Cultural sociology rarely takes the long view, often being content with the comforts of presentist empirical cases. Thorpe’s wide-ranging scan of British representations of Italy from the 15th Century is a noble exception. In this review, I engage with some of Thorpe’s arguments and explain why they are important for cultural sociology. I identity three key contributions, in particular. First, the search for historical patterns and patterning; second, the conceptual gains made by bringing together Bourdieu and the strong programme of cultural sociology; and third, the critique of what Thorpe calls the “Saidian paradigm” of cultural representation. In each case, Thorpe opens up new cultural sociological vistas in imaginative ways, bringing into sharp focus the necessity of an historical cultural sociology. In the second half of the review, I offer some more critical notes, including the relative lack of attention to representational futures, and what this tells us about a Britain whose gaze is perpetually averted backwards.

INTRODUCTION

Depending on your habitus, Thorpe’s book is either a fine Italian wine or an exquisite through-ball by Italian footballer Andrea Pirlo. As with these, the quality and payoff are significant.

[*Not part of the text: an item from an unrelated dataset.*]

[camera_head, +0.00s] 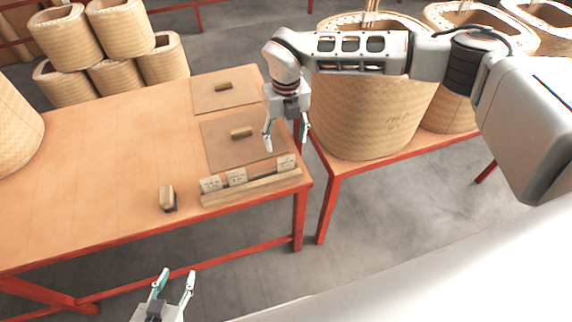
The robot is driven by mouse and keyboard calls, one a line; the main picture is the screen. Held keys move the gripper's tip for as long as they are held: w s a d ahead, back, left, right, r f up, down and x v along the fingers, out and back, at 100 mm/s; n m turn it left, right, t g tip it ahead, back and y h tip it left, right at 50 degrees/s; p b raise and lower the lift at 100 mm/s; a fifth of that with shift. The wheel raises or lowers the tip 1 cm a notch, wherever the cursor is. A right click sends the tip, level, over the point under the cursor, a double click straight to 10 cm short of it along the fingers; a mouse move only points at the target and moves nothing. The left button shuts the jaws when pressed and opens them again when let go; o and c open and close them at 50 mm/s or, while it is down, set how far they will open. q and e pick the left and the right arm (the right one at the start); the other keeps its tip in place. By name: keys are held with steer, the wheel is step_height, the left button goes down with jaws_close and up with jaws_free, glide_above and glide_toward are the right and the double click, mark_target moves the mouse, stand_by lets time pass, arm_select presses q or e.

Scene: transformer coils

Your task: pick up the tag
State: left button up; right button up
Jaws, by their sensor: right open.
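Three small pale tags with dark print stand in a wooden holder (255,188) at the table's right front: a left tag (210,184), a middle tag (236,176) and a right tag (286,163). My right gripper (287,146) points down with its fingers apart and nothing between them. In the picture it is just above the right tag; its exact height is unclear. My left gripper (177,276) is open and empty, low in the picture, in front of the table's near edge.
The wooden table (100,150) has red legs. Two brown mats (222,148) each hold a small wooden block. A small wood-and-dark object (167,197) is left of the holder. A large coil (370,115) stands on the neighbouring table; more coils (120,30) are stacked behind.

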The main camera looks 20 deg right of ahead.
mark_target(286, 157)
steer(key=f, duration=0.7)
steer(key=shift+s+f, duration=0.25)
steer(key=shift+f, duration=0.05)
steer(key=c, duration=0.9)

Thorpe lifts up, coaxing the reader to consider wide vistas of history from which patterns of cultural representation can be discerned. Reading the book is like being elevated out of the thickets of everyday culture. The ordinary cultures of existence that have become de rigeur in ethnography and the new materialisms are not his concern. Instead, Thorpe’s is a cultural sociological depiction of the fuzzy patterns of culture that can be perceived only by an act of withdrawal, by panning out. This is already a feat requiring impressive discipline, skill and courage. That it manages also to be a serious theoretical intervention in applying what at first sight appear to be theoretical antagonists – Bourdieu and the “strong programme” of Yale cultural sociology – is testament to the author’s plural knowledge sets and subtle handlings. This is no half-melted Cornetto.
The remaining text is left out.